If you are interested in the churchyard, and our plans to develop it for the benefit of wildlife and visitors alike, you might enjoy this recent article…
Six years ago, the Church Council (PCC) made the decision to pay for a sunken grave to be restored, and it’s a decision that we still draw inspiration from.
Raising the stone was a feat that required specialist equipment, and the operation was costly, but in the absence of relations to care for the grave, we felt strongly that this was the right thing to do. Our small worshipping community at Caldecote Church is committed to caring for the forgotten, following in the steps of Jesus Christ who always made the marginalised his priority.
We are at our very best as humans when we are together: in good relationships with each other, and in fruitful harmony with the creation around us.
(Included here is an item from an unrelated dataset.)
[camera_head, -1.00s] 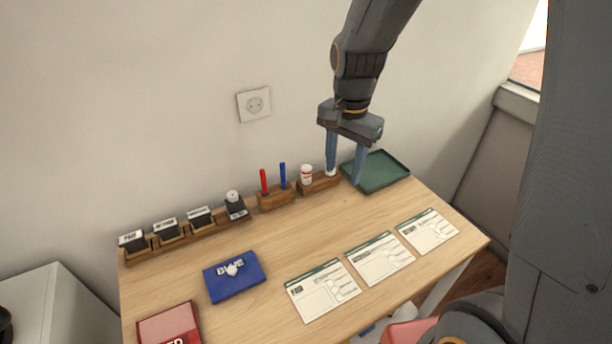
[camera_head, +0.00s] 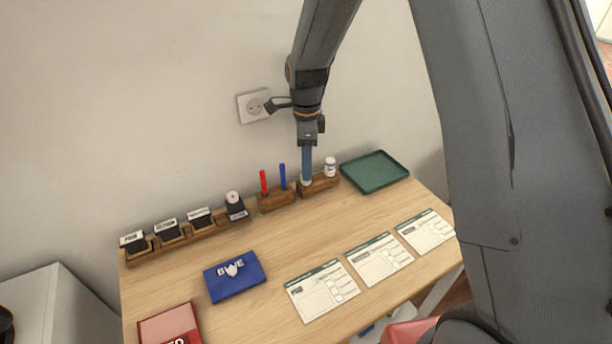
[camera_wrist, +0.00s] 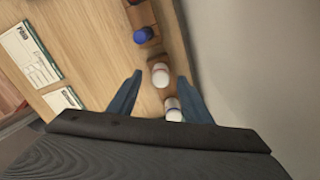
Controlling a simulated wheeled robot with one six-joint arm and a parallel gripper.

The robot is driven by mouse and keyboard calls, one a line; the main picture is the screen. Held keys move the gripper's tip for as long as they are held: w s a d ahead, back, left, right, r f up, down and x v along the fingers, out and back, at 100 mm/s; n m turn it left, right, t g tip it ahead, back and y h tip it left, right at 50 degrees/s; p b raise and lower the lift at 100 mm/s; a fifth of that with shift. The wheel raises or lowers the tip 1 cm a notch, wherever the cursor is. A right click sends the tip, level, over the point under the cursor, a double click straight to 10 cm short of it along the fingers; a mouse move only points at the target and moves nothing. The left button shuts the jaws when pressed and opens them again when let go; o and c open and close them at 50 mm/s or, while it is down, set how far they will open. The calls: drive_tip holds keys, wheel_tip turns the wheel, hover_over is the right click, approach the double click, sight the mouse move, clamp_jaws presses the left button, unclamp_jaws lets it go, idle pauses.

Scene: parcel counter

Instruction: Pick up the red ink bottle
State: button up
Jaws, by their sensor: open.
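The red ink bottle, white with a thin red band, shows in the wrist view (camera_wrist: 160,74) between the tips of my open fingers. I cannot tell whether either finger touches it. In the head view my gripper (camera_head: 307,174) points down at the left place of the small wooden bottle holder (camera_head: 318,188). There it covers most of the bottle, and only a pale bit shows below the fingers. The blue-banded bottle (camera_head: 330,167) stands just right of my gripper in the same holder, and also shows in the wrist view (camera_wrist: 173,109).
A pen holder (camera_head: 277,201) with a red pen (camera_head: 264,182) and a blue pen (camera_head: 283,176) stands just left. A green tray (camera_head: 375,171) lies to the right. The wall and a socket (camera_head: 253,105) are close behind. The counter's middle front holds forms and pads.

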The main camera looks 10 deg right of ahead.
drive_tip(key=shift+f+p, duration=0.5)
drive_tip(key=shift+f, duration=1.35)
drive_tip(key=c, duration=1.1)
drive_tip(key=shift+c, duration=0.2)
And churchyards above all are places of the community and of nature.
Six years on from the grave restoration, I am grateful to Andy and Kyle O’Mullane, Mary Scholefield and John and Catherine our church neighbours at The Old Rectory for their work in developing and beginning to implement a wider plan for the churchyard to make it welcoming for wildlife and people alike.
The plan seeks to define areas of shorter and longer grass and wildflower meadow to encourage a natural habitat for flora and fauna while making it a place of beauty accessible to all who visit or pass through the grounds, whether as dog walkers using the public footpath, as relatives tending graves or those simply wanting to spend some time soaking up the tranquillity of the place.
A note to relatives who tend graves:
One part of the churchyard development plan that we have not yet been able to implement is the mowing of paths through the graveyard area itself, due to the use of glass jars for flowers on graves, which have proved too dangerous for both the lawnmower operator and for the machine itself – jars have a habit of hiding in grass and causing havoc when the mower seeks them out! If you tend a grave in the churchyard, please don’t leave any glass containers on or near the grave, for the safety of all users of the church grounds.
You can find more information about our churchyard development plans on our website (follow ‘Venues’ in the menu and click on the ‘Churchyard’ tab) or on the display boards in the church itself.
As well as being a place of community and beauty, the churchyard is also a place of hope – what the burial service liturgy calls the “sure and certain hope” of eternal life. This is what the 19th-century poet Henry Wadsworth Longfellow alludes to in his poem from which I drew the title of my article, “God’s Acre”. I will leave you with a few of its lines:
Into its furrows shall we all be cast,
In the sure faith, that we shall rise again
At the great harvest, when the archangel’s blast
Shall winnow, like a fan, the chaff and grain.
Then shall the good stand in immortal bloom,
In the fair gardens of that second birth;
And each bright blossom mingle its perfume
With that of flowers, which never bloomed on earth.